[THE TASK] Select from the data all lines with the word "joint".

[DATASET EXTRACT]
────────────────────────────────────────

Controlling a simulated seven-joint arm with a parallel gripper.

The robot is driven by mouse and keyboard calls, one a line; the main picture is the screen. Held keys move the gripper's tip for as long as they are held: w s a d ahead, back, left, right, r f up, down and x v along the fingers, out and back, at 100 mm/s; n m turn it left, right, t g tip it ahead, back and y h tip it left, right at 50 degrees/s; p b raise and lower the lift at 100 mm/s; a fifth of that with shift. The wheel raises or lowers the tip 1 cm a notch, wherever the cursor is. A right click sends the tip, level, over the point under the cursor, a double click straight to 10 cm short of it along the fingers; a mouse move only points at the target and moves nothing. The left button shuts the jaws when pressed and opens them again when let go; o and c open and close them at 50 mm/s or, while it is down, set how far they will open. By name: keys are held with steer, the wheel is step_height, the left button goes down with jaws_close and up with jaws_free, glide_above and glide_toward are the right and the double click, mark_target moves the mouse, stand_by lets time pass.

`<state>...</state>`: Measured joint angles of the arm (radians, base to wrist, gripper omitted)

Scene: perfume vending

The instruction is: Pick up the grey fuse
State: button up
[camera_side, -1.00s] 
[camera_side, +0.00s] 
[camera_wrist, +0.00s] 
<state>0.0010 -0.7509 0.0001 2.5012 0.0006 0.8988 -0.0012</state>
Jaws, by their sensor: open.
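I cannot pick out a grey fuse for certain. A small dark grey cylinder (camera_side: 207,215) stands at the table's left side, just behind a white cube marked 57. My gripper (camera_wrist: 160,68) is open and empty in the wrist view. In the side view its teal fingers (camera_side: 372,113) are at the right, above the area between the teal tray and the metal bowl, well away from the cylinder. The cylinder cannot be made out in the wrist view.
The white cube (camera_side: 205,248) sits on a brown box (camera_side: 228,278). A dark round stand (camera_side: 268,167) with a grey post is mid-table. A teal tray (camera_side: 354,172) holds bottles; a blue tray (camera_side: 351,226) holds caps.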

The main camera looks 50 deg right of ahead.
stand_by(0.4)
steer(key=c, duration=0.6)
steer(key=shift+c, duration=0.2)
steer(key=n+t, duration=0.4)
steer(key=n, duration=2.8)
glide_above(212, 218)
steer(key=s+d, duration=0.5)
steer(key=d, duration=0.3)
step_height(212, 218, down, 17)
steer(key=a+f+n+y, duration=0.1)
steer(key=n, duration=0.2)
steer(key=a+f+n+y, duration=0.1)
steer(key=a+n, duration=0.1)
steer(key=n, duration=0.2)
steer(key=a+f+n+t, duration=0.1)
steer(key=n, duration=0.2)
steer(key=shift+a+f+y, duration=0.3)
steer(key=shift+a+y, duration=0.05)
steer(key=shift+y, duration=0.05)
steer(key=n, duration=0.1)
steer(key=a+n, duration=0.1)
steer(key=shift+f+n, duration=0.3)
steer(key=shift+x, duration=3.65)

────────────────────────────────────────

[THE ANSWER]
Controlling a simulated seven-joint arm with a parallel gripper.
`<state>...</state>`: Measured joint angles of the arm (radians, base to wrist, gripper omitted)

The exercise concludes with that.